-- Robot episode rows --
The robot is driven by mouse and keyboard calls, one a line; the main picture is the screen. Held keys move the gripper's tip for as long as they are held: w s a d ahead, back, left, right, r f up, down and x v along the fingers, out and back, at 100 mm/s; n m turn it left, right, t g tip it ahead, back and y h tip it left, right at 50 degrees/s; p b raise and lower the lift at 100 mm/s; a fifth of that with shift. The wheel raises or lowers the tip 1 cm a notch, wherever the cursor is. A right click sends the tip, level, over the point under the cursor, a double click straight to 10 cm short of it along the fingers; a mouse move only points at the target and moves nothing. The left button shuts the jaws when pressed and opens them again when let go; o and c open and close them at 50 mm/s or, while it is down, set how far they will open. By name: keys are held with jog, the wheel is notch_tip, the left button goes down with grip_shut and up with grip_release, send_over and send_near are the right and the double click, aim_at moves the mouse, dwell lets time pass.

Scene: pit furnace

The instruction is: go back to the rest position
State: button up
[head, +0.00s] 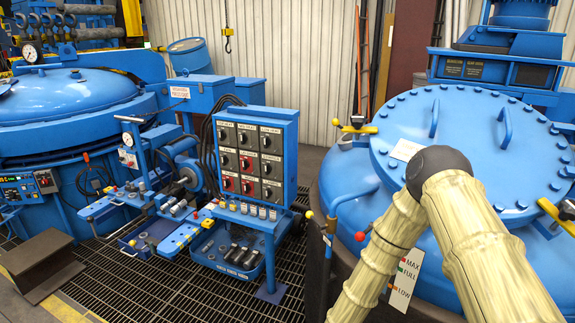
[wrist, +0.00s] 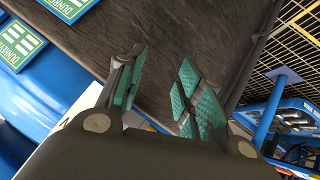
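My gripper (wrist: 163,82) shows in the wrist view, with teal ribbed pads on its fingers. The fingers stand apart, and I see nothing held between them. A dark brown surface lies beyond the fingertips; I cannot tell how far off it is. In the head view my arm, in a cream cover, bends in front of the right furnace and runs out of the bottom of the picture. My gripper is hidden there.
The blue right furnace lid (head: 465,130) has bolts and handles. A level tag (head: 404,277) hangs on its left side. A blue switch panel (head: 256,150) stands mid-picture above floor grating (head: 140,285). Another blue vessel (head: 60,100) is at left. Green-white labels (wrist: 18,45) show in the wrist view.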

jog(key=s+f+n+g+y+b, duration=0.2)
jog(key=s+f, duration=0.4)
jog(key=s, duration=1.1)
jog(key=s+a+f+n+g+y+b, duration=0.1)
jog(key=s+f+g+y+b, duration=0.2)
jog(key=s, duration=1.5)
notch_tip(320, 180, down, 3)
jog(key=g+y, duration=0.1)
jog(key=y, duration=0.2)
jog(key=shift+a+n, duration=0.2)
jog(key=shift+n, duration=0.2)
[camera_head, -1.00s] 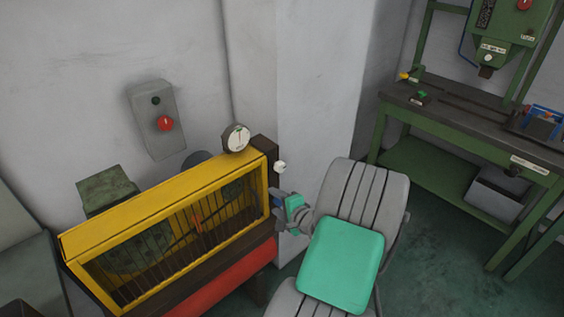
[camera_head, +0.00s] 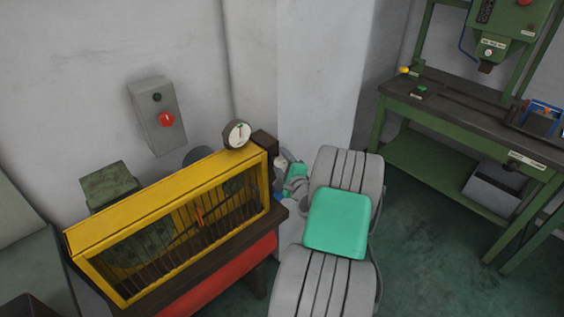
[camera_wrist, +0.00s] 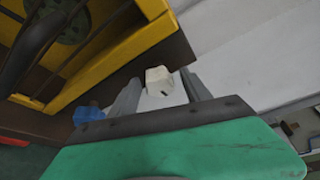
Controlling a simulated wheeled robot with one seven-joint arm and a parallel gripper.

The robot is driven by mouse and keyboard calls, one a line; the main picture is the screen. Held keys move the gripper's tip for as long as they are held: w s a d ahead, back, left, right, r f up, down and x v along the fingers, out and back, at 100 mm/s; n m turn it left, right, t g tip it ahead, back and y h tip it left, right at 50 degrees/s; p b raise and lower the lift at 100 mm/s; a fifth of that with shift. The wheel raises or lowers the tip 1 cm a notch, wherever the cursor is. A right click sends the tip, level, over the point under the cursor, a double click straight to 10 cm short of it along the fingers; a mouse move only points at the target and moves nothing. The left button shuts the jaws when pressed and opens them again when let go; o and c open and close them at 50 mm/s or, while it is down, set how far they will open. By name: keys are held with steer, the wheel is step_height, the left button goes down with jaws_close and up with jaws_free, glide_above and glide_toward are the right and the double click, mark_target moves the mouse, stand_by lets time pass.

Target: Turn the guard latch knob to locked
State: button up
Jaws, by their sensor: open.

-- Exercise instructions --
Write the records above out again exactly, with no pictures in your copy.

-- Task output --
The robot is driven by mouse and keyboard calls, one a line; the main picture is the screen. Held keys move the gripper's tip for as long as they are held: w s a d ahead, back, left, right, r f up, down and x v along the fingers, out and back, at 100 mm/s; n m turn it left, right, t g tip it ahead, back and y h tip it left, right at 50 degrees/s; p b raise and lower the lift at 100 mm/s; a fifth of that with shift. The wheel raises or lowers the tip 1 cm a notch, wherever the cursor is. A right click sends the tip, level, over the point under the cursor, a double click straight to 10 cm short of it along the fingers; a mouse move only points at the target and moves nothing. The left button shuts the jaws when pressed and opens them again when let go; o and c open and close them at 50 mm/s or, while it is down, set how far they will open. By name: keys are held with jog, the wheel is notch_tip, the left button goes down with grip_shut and up with grip_release, send_over and send_near are the right and the double click, aim_at moves the mouse, dwell lets time pass.

Scene: pit furnace

The instruction is: go back to the rest position
State: button up
[head, +0.00s] 
[wrist, +0.00s] 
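My gripper (wrist: 163,82) shows in the wrist view, with teal ribbed pads on its fingers. The fingers stand apart, and I see nothing held between them. A dark brown surface lies beyond the fingertips; I cannot tell how far off it is. In the head view my arm, in a cream cover, bends in front of the right furnace and runs out of the bottom of the picture. My gripper is hidden there.
The blue right furnace lid (head: 465,130) has bolts and handles. A level tag (head: 404,277) hangs on its left side. A blue switch panel (head: 256,150) stands mid-picture above floor grating (head: 140,285). Another blue vessel (head: 60,100) is at left. Green-white labels (wrist: 18,45) show in the wrist view.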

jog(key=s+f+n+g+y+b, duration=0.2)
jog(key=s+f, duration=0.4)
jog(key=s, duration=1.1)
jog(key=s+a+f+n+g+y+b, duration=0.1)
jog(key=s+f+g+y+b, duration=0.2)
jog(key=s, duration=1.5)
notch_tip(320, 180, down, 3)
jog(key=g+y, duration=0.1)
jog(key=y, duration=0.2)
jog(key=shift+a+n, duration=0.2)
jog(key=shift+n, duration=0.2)
[camera_head, -1.00s] 
[camera_head, +0.00s] 
[camera_wrist, +0.00s] 
Controlling a simulated wheeled robot with one seven-joint arm and a parallel gripper.

The robot is driven by mouse and keyboard calls, one a line; the main picture is the screen. Held keys move the gripper's tip for as long as they are held: w s a d ahead, back, left, right, r f up, down and x v along the fingers, out and back, at 100 mm/s; n m turn it left, right, t g tip it ahead, back and y h tip it left, right at 50 degrees/s; p b raise and lower the lift at 100 mm/s; a fifth of that with shift. The wheel raises or lowers the tip 1 cm a notch, wherever the cursor is. A right click sends the tip, level, over the point under the cursor, a double click straight to 10 cm short of it along the fingers; a mouse move only points at the target and moves nothing. The left button shuts the jaws when pressed and opens them again when let go; o and c open and close them at 50 mm/s or, while it is down, set how far they will open. By name: keys are held with steer, the wheel is step_height, the left button goes down with jaws_close and up with jaws_free, glide_above and glide_toward are the right and the double click, mark_target moves the mouse, stand_by lets time pass.

Target: Turn the guard latch knob to locked
State: button up
Jaws, by their sensor: open.

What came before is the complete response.